Filming in Himalayan Schools
“Namaste” I said, as I bent my head to receive my garland of flowers and white silken scarf, pressing my hands together before shaking the director’s hand. He stepped aside as the chairman approached me to smear a pinch of red dust on my forehead. “Namaste”, I repeated, with another slight bow and a handshake. Then a small child in a white uniform approached me to present me with a small arrangement of flowers, bound together with string. I smiled as he shyly placed them in my hand. Just when I thought the stream of gifts had come to an end, I was handed a plaque with a photo of the school, inscribed with “Token Of Love”. Once the greetings were finished, I followed the school board into the office, placed my bundle of gifts on the table, and settled in for the half hour of introductions that would inevitably follow.

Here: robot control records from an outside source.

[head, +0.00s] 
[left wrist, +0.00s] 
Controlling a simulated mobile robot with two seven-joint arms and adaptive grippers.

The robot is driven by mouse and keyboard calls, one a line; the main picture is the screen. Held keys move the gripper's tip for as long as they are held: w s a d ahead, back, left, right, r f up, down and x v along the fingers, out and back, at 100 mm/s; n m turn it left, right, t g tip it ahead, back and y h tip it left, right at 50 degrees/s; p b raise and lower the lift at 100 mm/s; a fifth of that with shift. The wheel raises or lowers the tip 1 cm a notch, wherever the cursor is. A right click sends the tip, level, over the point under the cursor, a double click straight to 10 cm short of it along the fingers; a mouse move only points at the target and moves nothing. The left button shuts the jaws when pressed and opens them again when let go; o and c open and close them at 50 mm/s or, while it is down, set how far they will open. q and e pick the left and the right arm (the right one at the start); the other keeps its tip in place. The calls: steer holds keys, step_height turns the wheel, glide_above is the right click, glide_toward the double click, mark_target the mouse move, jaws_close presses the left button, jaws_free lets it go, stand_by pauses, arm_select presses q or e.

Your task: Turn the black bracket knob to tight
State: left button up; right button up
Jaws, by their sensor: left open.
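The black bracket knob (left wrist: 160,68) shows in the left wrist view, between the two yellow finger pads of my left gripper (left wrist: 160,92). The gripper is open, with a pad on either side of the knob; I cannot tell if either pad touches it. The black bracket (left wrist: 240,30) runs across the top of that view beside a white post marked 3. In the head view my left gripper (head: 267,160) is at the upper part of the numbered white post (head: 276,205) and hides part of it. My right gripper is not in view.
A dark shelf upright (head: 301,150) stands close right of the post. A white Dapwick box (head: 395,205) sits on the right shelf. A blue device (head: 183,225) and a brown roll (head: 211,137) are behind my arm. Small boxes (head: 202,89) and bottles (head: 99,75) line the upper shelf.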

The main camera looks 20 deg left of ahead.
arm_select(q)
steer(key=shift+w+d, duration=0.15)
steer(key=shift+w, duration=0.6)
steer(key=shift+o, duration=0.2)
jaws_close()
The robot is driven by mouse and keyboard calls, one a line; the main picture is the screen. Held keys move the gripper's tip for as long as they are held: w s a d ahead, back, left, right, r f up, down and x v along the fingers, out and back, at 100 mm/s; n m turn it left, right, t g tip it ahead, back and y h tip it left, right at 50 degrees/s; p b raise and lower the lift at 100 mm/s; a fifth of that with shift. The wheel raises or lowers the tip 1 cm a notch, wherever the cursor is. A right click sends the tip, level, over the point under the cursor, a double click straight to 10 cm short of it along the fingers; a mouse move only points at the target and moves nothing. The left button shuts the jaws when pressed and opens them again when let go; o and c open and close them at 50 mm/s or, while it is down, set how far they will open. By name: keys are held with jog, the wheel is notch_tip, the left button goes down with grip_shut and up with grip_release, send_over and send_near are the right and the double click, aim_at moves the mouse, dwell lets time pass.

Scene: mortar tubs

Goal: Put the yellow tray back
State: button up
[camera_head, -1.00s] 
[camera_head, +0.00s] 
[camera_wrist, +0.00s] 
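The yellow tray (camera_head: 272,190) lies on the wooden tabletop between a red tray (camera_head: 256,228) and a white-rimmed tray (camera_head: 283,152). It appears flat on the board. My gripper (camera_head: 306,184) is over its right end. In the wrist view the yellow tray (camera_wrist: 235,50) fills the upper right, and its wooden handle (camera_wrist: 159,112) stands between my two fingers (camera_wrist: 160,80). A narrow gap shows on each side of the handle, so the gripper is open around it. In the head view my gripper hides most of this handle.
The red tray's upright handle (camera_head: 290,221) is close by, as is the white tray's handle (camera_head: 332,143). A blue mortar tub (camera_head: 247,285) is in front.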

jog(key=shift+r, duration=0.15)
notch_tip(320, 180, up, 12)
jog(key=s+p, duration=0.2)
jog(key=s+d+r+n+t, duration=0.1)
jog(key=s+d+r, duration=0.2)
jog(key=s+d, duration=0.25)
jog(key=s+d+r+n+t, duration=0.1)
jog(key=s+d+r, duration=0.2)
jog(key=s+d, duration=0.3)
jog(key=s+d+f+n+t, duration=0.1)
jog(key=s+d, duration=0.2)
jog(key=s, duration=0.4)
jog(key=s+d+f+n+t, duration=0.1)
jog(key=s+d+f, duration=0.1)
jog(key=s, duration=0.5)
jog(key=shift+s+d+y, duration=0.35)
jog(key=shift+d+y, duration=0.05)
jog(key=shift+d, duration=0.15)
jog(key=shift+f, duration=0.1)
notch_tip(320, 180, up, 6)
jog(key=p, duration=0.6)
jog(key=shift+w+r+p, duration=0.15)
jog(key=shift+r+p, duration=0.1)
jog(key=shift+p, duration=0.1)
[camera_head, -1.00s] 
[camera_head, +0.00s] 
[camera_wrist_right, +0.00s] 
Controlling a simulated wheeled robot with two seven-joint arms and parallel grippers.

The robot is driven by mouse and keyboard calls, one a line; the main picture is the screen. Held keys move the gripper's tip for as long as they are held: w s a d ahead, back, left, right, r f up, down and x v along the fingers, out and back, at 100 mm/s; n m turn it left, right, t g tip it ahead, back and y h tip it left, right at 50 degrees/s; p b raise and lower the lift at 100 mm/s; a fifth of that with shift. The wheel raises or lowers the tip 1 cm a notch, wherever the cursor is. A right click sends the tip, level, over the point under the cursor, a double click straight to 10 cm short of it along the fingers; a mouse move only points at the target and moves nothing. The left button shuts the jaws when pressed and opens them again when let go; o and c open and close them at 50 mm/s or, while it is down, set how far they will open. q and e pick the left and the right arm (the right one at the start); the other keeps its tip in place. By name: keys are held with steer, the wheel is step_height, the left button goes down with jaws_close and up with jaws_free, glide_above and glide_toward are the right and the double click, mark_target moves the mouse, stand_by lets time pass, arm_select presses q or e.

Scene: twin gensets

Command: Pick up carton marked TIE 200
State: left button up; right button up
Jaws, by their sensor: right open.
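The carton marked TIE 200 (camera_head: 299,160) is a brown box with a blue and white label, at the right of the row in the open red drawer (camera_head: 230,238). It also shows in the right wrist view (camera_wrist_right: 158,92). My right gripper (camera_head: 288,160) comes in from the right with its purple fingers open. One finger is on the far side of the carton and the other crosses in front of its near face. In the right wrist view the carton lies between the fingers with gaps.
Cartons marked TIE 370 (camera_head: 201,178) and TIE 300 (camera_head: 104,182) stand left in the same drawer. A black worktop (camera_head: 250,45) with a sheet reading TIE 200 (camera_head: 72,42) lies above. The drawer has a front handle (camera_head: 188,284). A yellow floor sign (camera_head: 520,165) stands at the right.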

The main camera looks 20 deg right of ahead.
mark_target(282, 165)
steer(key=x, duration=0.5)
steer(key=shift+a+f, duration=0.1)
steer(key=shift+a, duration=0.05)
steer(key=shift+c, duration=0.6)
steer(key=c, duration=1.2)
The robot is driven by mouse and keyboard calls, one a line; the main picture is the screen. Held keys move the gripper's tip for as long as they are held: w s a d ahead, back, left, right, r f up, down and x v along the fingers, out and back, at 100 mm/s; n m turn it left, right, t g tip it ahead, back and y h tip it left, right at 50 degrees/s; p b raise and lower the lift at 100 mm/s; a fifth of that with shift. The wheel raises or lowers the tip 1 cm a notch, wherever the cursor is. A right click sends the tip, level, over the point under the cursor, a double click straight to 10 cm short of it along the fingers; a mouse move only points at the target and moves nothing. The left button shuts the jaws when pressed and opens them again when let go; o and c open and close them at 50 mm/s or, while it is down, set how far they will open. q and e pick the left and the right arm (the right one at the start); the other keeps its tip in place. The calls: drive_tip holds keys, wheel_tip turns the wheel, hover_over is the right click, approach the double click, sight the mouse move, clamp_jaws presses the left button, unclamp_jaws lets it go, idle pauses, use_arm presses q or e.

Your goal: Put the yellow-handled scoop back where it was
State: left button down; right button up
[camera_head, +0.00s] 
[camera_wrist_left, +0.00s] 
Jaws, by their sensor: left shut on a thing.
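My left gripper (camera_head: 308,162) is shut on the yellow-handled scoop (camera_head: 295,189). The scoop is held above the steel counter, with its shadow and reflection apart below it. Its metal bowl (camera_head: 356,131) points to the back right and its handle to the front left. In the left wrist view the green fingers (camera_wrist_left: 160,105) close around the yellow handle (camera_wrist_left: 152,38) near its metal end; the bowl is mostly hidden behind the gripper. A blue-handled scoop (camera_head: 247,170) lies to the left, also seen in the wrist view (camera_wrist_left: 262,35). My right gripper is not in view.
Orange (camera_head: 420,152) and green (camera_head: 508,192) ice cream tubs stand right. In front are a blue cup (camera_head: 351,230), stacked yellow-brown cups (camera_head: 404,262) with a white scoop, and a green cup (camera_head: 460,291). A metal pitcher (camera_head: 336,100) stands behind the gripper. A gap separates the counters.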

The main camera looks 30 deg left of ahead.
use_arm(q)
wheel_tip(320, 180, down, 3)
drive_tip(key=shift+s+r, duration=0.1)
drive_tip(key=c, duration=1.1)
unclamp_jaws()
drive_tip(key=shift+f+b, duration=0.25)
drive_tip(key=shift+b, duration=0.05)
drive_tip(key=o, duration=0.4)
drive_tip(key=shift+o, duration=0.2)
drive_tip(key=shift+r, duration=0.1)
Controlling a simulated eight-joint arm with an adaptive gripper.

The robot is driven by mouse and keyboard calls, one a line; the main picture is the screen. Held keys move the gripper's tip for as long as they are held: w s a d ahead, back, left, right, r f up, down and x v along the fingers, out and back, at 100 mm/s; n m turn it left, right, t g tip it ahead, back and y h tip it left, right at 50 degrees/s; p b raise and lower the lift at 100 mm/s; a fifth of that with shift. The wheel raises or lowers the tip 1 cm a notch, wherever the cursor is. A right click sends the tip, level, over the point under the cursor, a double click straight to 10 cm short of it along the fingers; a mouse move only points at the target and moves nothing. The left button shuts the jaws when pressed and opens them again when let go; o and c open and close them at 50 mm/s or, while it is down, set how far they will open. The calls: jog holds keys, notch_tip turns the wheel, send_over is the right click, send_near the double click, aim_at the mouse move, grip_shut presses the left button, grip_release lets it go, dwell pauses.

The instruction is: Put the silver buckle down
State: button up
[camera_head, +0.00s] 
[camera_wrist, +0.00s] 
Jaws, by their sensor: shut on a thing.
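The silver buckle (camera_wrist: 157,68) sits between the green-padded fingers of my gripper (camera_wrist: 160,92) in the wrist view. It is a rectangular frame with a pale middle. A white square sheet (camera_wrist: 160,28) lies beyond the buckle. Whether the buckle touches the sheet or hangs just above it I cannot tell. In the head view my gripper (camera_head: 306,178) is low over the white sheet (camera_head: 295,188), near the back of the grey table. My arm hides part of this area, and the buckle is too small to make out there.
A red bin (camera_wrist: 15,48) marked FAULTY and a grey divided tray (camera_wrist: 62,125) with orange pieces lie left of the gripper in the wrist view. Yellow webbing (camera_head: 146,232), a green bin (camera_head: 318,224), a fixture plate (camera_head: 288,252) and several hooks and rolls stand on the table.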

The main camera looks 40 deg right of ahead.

Having visited a number of schools in Nepal as part of a video project, my partner Adam and I had become used to this introductory ritual, though it never failed to impress me just how warmly visitors were welcomed to each school. We had arrived in the Syangja district of Nepal a week ago to film for Africa and Asia Venture, a charity organisation looking to send volunteer teachers to the area. During the time that we had been there, we had discovered a wonderful side to a country that we both love, and were treated like royalty while we did so.
We started in Waling. Our bus rolled in from Kathmandu characteristically late, but our contact, T.B. was still waiting to meet us with a smile. He introduced himself as the vice-principal of Waling school, before he and a friend took us by motorbike to the hotel where they had arranged for us to spend the night.
When we woke the next day, we were collected and driven to the nearby school to begin filming. We arrived just as assembly was starting, and hurriedly set up the camera to film the 200 students that were gathered in orderly lines in the courtyard. As the school principal barked instructions through a microphone, the children dutifully obeyed, saluting, rising their arms, and spreading their feet as instructed. We were informed that, in a school run by ex-gurkhas, where many of the students were children of soldiers, discipline was key.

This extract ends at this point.